Your task is to print all of the data word for word.
--- START ---
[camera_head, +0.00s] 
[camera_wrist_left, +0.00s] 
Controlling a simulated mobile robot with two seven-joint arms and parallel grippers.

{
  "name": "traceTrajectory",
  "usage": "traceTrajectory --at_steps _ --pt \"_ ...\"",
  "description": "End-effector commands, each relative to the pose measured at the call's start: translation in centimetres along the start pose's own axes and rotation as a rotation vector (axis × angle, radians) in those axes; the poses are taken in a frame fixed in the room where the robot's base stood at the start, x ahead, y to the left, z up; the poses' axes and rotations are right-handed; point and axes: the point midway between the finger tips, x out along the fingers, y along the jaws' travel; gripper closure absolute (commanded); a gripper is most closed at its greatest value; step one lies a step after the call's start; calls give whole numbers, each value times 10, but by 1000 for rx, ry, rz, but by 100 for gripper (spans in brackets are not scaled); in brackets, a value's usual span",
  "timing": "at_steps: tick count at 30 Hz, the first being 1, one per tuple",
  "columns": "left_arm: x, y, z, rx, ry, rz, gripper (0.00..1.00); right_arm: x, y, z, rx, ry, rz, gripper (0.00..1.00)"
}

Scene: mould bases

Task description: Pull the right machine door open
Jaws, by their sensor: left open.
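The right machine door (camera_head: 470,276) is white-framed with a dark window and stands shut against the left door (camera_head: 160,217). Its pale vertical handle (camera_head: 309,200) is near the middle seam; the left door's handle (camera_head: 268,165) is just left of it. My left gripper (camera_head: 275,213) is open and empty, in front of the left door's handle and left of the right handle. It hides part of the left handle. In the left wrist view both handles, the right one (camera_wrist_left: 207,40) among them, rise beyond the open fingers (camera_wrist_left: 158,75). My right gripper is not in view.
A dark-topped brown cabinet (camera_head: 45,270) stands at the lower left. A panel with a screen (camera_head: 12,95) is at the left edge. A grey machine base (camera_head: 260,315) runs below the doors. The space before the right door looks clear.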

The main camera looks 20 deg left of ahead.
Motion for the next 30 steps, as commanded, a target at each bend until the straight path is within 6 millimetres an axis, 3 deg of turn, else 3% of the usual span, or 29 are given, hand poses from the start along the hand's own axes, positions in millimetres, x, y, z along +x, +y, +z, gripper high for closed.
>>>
--- END ---
# Reply to the exercise
[camera_head, +0.00s] 
[camera_wrist_left, +0.00s] 
Controlling a simulated mobile robot with two seven-joint arms and parallel grippers.

{
  "name": "traceTrajectory",
  "usage": "traceTrajectory --at_steps _ --pt \"_ ...\"",
  "description": "End-effector commands, each relative to the pose measured at the call's start: translation in centimetres along the start pose's own axes and rotation as a rotation vector (axis × angle, radians) in those axes; the poses are taken in a frame fixed in the room where the robot's base stood at the start, x ahead, y to the left, z up; the poses' axes and rotations are right-handed; point and axes: the point midway between the finger tips, x out along the fingers, y along the jaws' travel; gripper closure absolute (commanded); a gripper is most closed at its greatest value; step one lies a step after the call's start; calls give whole numbers, each value times 10, but by 1000 for rx, ry, rz, but by 100 for gripper (spans in brackets are not scaled); in brackets, a value's usual span",
  "timing": "at_steps: tick count at 30 Hz, the first being 1, one per tuple",
  "columns": "left_arm: x, y, z, rx, ry, rz, gripper (0.00..1.00); right_arm: x, y, z, rx, ry, rz, gripper (0.00..1.00)"
}

Scene: mould bases

Task description: Pull the right machine door open
Jaws, by their sensor: left open.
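The right machine door (camera_head: 470,276) is white-framed with a dark window and stands shut against the left door (camera_head: 160,217). Its pale vertical handle (camera_head: 309,200) is near the middle seam; the left door's handle (camera_head: 268,165) is just left of it. My left gripper (camera_head: 275,213) is open and empty, in front of the left door's handle and left of the right handle. It hides part of the left handle. In the left wrist view both handles, the right one (camera_wrist_left: 207,40) among them, rise beyond the open fingers (camera_wrist_left: 158,75). My right gripper is not in view.
A dark-topped brown cabinet (camera_head: 45,270) stands at the lower left. A panel with a screen (camera_head: 12,95) is at the left edge. A grey machine base (camera_head: 260,315) runs below the doors. The space before the right door looks clear.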

The main camera looks 20 deg left of ahead.
Motion for the next 30 steps, as commanded, a target at each bend until the straight path is within 6 millimetres an axis, 3 deg of turn, else 3% of the usual span, or 29 are given, hand poses from the start along the hand's own axes, positions in millimetres, x, y, z along +x, +y, +z, gripper high for closed.
>>>

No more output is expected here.